Monday, October 17, 2011

The Black Hole Closes

My father is the only one left alive, besides me, who remembers what it was like at 824 Elizabeth Street. 

Maybe he remembers.  He’s very close to the end, and I’m not sure what he is still holding in his mind.  If he does remember, his memories must have a very different quality than mine.  He was on the opposite end of it all.  He was the black hole of my childhood.  His mental illness caused a lot of emotional suffering, and his inability to work added poverty to the list.  When he wasn’t in one of his paranoid rages, he was closed in on himself, sitting in a dark, brooding state, which we didn’t want to be anywhere near.  He was terrifying when he was raging, and scary when he was quiet.  I hated him. 

That kind of daily tension and intermittent terror leaves its mark. But everyone else who was there is either dead, or 90 years old with no memory of having once been married to that person.  And he’s not that person anymore.  So the other night I suddenly realized I am completely in charge of that story, and I can just release it.  If any of my sisters were still alive, it would still be important, because they would still be suffering some of the effects of all that craziness, and I’d still want to discuss it sometimes.  But I’m the only one left, and I’m letting it go.  Sure I have a little PTSD, and all kinds of unconscious patterns are still operating, but when the beauty of my father’s true nature is right there right now, and the love is so uninhibited, and we are saying goodbye for good, I just have no need to hold onto it.  I understand it enough.  That awful world we lived in is way in the past.
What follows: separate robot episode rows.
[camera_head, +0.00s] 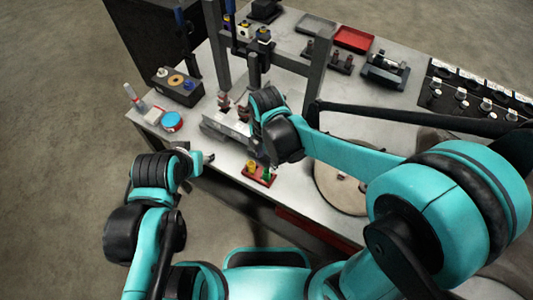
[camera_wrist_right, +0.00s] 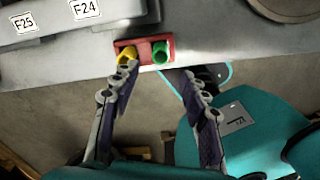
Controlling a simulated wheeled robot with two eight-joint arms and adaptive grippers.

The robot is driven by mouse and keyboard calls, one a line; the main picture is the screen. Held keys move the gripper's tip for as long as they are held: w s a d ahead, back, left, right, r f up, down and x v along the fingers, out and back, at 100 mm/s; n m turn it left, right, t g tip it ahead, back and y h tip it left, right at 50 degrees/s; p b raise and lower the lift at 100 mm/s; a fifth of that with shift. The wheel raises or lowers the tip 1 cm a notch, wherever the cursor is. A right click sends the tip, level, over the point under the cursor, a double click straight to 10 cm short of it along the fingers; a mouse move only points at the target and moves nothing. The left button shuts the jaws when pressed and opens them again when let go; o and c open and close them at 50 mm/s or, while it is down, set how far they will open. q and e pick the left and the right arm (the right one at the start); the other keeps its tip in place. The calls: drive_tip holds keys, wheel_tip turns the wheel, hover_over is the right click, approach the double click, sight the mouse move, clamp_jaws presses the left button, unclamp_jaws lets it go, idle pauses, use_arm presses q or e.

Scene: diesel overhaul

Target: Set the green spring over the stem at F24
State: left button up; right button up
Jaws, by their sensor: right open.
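The green spring (camera_wrist_right: 161,50) stands at the right end of a small red holder (camera_wrist_right: 140,42), with a yellow spring (camera_wrist_right: 127,54) at its left; the green spring also shows in the head view (camera_head: 267,174). My right gripper (camera_wrist_right: 151,72) is open and empty, its fingertips just below the holder in the wrist picture. Its fingers are hidden behind the wrist in the head view. The F24 label (camera_wrist_right: 85,9) is on the grey block (camera_wrist_right: 52,28) at the upper left; its stem is outside the wrist view. My left gripper (camera_head: 207,157) is beside the table's near edge, its jaws unclear.
A round tan plate (camera_head: 338,190) lies right of the red holder. A blue-topped can (camera_head: 172,121) and a black box (camera_head: 178,88) stand at the left. Trays and parts fill the far side.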

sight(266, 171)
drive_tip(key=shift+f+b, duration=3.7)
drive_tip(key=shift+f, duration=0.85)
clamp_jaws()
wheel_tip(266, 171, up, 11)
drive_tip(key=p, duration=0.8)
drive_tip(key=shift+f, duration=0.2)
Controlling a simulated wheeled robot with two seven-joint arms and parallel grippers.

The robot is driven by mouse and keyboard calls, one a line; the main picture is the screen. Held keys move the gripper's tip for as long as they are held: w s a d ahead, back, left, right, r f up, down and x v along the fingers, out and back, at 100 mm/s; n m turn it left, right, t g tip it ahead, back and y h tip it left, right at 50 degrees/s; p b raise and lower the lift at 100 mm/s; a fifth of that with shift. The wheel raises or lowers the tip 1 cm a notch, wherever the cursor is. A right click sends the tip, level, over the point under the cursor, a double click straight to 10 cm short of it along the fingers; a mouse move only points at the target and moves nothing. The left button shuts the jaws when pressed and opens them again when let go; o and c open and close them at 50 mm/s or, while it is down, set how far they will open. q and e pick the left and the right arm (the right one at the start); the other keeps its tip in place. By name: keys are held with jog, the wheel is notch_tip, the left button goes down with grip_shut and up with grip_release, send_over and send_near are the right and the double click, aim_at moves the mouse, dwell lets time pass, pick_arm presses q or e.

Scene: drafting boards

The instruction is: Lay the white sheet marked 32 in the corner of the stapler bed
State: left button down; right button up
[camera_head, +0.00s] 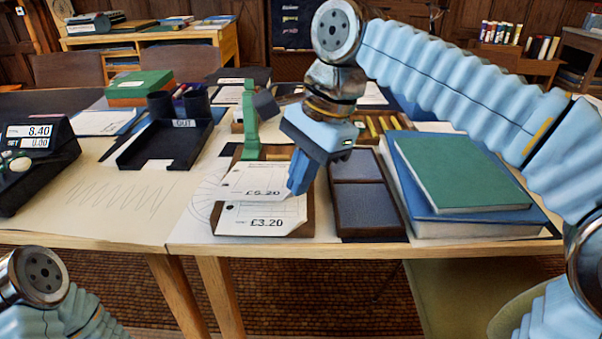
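The white sheet marked £3.20 (262,219) lies on a brown wooden bed (225,233) with a green stapler arm (250,118) standing behind it. A second white sheet marked £5.20 (250,180) overlaps its back part. Both have a cut lower right corner. I see no sheet plainly marked 32. My right gripper (301,176) points down, its blue fingertips at the right edge of the £5.20 sheet. Seen side-on, its grip on that sheet is unclear. My left arm shows at the lower left; its gripper is out of view.
A dark two-part tray (364,195) stands right of the bed, then a green book (460,172) on a blue one (475,219). A black tray marked OUT (165,147) and a black scale (38,160) are left. Bare paper (125,205) covers the left front.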

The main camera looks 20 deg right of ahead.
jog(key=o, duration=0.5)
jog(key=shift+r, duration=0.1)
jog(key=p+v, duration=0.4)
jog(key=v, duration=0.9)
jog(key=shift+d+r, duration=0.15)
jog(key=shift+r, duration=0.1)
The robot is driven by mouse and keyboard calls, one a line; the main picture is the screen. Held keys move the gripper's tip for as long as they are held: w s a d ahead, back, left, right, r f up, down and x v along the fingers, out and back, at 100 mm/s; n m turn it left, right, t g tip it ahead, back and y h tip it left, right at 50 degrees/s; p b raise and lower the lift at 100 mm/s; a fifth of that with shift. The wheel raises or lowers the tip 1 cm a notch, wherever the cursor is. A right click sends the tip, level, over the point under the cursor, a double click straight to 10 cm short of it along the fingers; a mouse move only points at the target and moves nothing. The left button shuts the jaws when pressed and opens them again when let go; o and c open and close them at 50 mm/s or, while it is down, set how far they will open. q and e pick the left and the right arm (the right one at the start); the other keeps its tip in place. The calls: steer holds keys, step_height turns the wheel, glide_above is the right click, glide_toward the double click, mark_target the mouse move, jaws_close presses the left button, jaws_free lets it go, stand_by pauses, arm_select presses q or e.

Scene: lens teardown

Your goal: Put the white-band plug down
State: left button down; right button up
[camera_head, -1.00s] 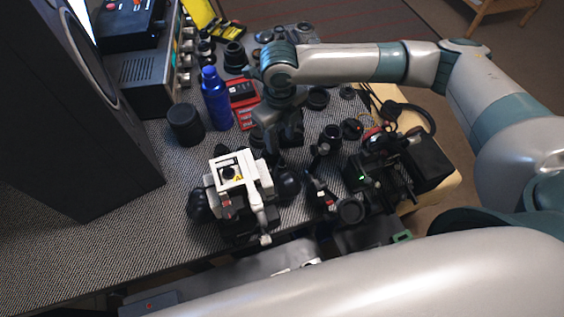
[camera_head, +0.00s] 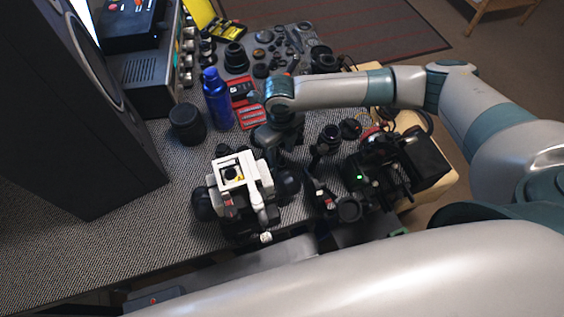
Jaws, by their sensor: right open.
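My right arm reaches in from the right, and its dark right gripper (camera_head: 272,150) points down just behind the white-topped fixture (camera_head: 254,172). The gripper is open, but its fingertips are dark and partly lost among dark parts. I cannot make out the white-band plug; it is too small or hidden near the gripper and fixture. The fixture has a white frame with a yellow mark and black round knobs at both sides. My left gripper is not in view.
A blue bottle (camera_head: 217,103), a black cylinder (camera_head: 187,124) and a red case (camera_head: 250,117) stand left of the gripper. Small lens parts lie at the back. A black machine (camera_head: 420,160) is at right. A large dark cabinet (camera_head: 75,120) fills the left. The front-left mat is clear.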

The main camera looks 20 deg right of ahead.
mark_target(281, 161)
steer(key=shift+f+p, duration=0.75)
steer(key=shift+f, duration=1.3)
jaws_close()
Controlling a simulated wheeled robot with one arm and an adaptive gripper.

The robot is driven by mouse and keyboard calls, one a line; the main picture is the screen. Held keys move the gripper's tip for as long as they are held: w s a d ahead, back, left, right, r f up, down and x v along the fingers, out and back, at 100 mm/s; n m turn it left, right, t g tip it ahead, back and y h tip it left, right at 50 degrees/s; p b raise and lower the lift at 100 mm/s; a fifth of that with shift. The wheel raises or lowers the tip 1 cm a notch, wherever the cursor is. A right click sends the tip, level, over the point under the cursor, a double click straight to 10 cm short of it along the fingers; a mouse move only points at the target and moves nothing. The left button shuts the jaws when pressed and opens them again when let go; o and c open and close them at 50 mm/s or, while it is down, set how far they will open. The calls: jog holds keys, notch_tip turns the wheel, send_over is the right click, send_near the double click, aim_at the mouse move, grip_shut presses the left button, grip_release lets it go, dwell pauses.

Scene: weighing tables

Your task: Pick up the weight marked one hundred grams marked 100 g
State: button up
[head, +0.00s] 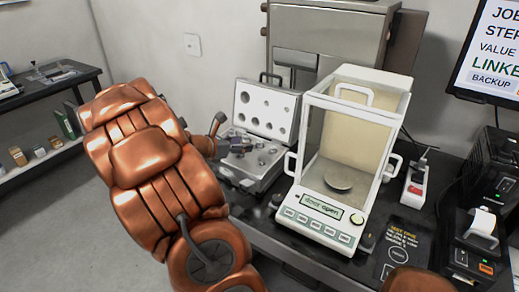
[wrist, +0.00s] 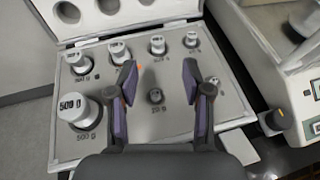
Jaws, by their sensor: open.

I am not one to be dismissive of the past.  Humans are designed for learning, so what happens to us matters.  We construct beliefs about what the world is like, who we are, and what to expect from life, out of our early (and later) experiences.  And we usually have to work pretty hard to change those entrenched beliefs even when the evidence is in.  But I think I’ve mined that vein of my history far enough.  Maybe more will reveal itself, but that will just be grace on top of grace.

Being with my father this last month has been so pure, so unguarded, so full of love...I have to use the word ecstatic.  A taste of what it might be like on the other side, when our egos have fallen away and all that’s left is our essence.  If it’s a healing, it’s gone pretty deep.  I’d guess that’s why I can suddenly just let it go.